There's no simple way to do that on Windows, via the registry. The registry keys have different names and formats from XP (Win98, Win2K,
etc) to Windows 7. The translation would have to be manual. And what about the encryption keys for privilege descriptors? I would say the
process is impossible. Domains and networked machines have distributed methods of sharing accounts, but I only have two independent
machines with vastly different versions of Windows (and two independent serial installations of Win7, as above). Anyone upgrading from an
XP machine to Win7 will have this problem, because XP cannot be upgraded in place from WinXP, and all re-created user and administrator accounts will have different CLSIDs on Win7. Microsoft, are you listening?

Stuart
 
I am not a system admin and have no experience with such things, but I thought I would bring some things up just for the heck of it, so actual responses are not required.

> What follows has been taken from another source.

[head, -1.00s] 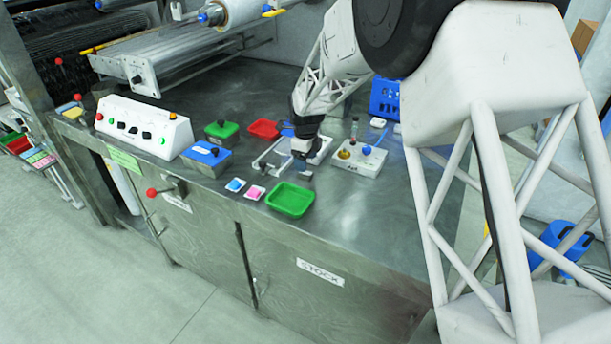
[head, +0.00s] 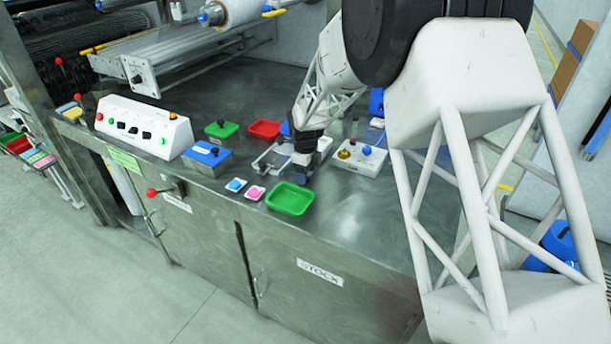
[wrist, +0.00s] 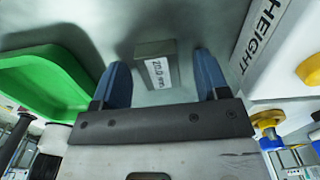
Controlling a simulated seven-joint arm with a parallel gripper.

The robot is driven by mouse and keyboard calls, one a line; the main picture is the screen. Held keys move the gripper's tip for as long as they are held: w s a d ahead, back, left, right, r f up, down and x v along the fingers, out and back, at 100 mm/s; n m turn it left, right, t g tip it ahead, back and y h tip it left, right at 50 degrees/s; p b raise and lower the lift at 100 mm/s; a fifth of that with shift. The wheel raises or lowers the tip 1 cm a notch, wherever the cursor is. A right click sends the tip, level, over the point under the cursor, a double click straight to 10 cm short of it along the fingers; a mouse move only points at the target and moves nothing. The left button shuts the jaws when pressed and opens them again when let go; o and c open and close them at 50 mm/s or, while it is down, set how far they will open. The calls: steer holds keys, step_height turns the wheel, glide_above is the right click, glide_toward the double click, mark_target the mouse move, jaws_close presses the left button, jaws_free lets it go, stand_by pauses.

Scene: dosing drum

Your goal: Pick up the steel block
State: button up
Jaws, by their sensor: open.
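The steel block (wrist: 148,50) is a small grey block with a "20.0 mm" label, lying on the steel bench top. In the wrist view it lies between and a little beyond the tips of my gripper (wrist: 160,70). The two blue fingers are apart, with nothing held between them. In the head view my gripper (head: 304,174) is low over the bench, just behind the green tray (head: 290,199). The block cannot be made out there, as my gripper covers that spot.
The green tray also fills the left of the wrist view (wrist: 40,82). A white box with a "HEIGHT" label (wrist: 285,50) stands close on the right.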

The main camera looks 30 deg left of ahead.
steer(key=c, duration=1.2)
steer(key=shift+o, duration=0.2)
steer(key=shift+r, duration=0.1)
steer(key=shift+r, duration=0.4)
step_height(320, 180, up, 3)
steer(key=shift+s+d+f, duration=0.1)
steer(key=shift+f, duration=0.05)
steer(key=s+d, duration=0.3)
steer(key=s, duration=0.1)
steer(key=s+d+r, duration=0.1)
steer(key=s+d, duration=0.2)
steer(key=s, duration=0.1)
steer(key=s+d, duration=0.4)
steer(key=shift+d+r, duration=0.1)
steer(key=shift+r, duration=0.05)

Does the XP machine have some type of encryption or special permission for those folders?

Can you connect to the XP machine and open the folders that way?

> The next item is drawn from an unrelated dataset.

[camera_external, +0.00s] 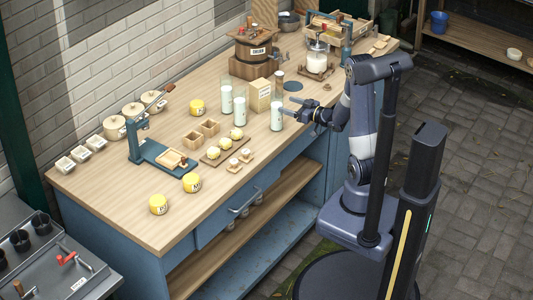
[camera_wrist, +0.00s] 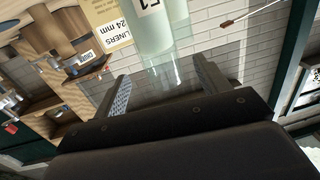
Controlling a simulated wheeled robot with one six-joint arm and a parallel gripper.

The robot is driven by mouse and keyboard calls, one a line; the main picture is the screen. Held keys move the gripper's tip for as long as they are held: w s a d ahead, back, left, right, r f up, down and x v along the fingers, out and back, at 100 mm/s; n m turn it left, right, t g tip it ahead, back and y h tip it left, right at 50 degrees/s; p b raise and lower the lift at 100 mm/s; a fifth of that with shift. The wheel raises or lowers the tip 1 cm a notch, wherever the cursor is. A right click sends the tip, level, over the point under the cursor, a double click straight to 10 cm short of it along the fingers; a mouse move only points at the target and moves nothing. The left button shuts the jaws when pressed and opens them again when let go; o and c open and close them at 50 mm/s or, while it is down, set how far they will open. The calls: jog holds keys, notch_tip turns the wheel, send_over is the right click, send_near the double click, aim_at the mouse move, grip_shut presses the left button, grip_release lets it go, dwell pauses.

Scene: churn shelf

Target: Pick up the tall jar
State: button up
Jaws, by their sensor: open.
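Several glass jars with pale contents stand on the wooden counter. The one nearest my gripper (camera_external: 299,111) is a tall upright jar (camera_external: 276,117), just to the left of the fingertips. In the wrist view a glass jar (camera_wrist: 153,32) with pale green contents and a white label shows ahead, its clear glass end reaching toward the space between my open fingers (camera_wrist: 160,78). I cannot tell whether the fingers touch it. Two similar jars, a left one (camera_external: 226,101) and a right one (camera_external: 239,111), stand further left. Which is tallest is hard to tell.
A tan liners box (camera_external: 260,95) stands close behind the nearest jar; its printed side shows in the wrist view (camera_wrist: 108,22). A wooden churn (camera_external: 252,55) is behind it. A tray with yellow-white pieces (camera_external: 223,150) lies to the left.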

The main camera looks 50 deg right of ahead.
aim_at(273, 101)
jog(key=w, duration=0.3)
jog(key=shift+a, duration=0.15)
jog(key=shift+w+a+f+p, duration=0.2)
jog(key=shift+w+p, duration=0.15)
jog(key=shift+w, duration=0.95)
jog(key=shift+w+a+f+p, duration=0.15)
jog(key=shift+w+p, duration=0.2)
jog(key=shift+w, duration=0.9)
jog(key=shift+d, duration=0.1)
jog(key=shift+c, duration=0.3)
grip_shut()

Have you tried copying the folders to another location on the Win 7 partition to see if you can open them?

In system properties, have you or do you need to use the Network ID button to set up your Win 7 machine for your domain?

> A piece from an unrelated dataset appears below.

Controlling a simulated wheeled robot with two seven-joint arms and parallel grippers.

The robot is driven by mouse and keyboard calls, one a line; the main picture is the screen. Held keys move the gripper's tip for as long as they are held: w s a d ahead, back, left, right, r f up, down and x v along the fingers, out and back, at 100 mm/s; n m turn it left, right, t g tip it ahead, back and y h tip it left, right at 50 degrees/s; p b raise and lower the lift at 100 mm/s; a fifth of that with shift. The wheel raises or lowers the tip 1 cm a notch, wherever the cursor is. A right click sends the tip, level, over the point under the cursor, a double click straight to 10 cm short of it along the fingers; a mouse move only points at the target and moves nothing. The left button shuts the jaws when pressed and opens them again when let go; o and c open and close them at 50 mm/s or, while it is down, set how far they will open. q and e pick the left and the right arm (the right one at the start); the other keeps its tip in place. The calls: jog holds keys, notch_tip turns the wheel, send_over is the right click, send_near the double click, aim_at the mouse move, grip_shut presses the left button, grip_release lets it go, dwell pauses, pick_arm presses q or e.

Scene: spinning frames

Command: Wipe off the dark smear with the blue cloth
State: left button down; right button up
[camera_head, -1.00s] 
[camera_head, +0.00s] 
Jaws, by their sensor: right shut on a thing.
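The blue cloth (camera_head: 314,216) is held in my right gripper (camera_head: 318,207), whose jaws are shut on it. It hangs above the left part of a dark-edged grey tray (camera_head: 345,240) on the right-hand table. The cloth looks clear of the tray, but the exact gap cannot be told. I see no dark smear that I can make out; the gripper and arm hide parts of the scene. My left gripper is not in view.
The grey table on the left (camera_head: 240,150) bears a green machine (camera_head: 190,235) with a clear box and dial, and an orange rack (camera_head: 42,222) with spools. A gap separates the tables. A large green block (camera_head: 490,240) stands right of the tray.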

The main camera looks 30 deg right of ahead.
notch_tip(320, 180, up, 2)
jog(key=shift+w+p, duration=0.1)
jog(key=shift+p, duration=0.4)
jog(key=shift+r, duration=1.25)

Has Win 7 indexed the folders on that partition?

When you take ownership of the drive, are you using your user or just Administrator?

I don't suppose there is anything in the gpedit.msc that could help?

You may have answered some or all of these earlier, but since I did not understand most of what you were referring to, I did not read your entire posts.
 
Hello,

To over come security issue the first step i would recommend would to disable UAC until to gain access. Then from your post I'm assuming you are logged in under build-in administrator. If you can't even Take Ownership seems like the security itself is messed up.

Start | CMD | Right Click and run as administrator | secedit /configure /cfg %windir%\inf\defltbase.inf /db defltbase.sdb /verbose this will reset the default security resetting

http://support.microsoft.com/kb/313222

Good Luck,
Captain
 
Besides:

From Win7 on there are areas you no longer can access even being an admin - the admin no longer is the highest instance.. the system is!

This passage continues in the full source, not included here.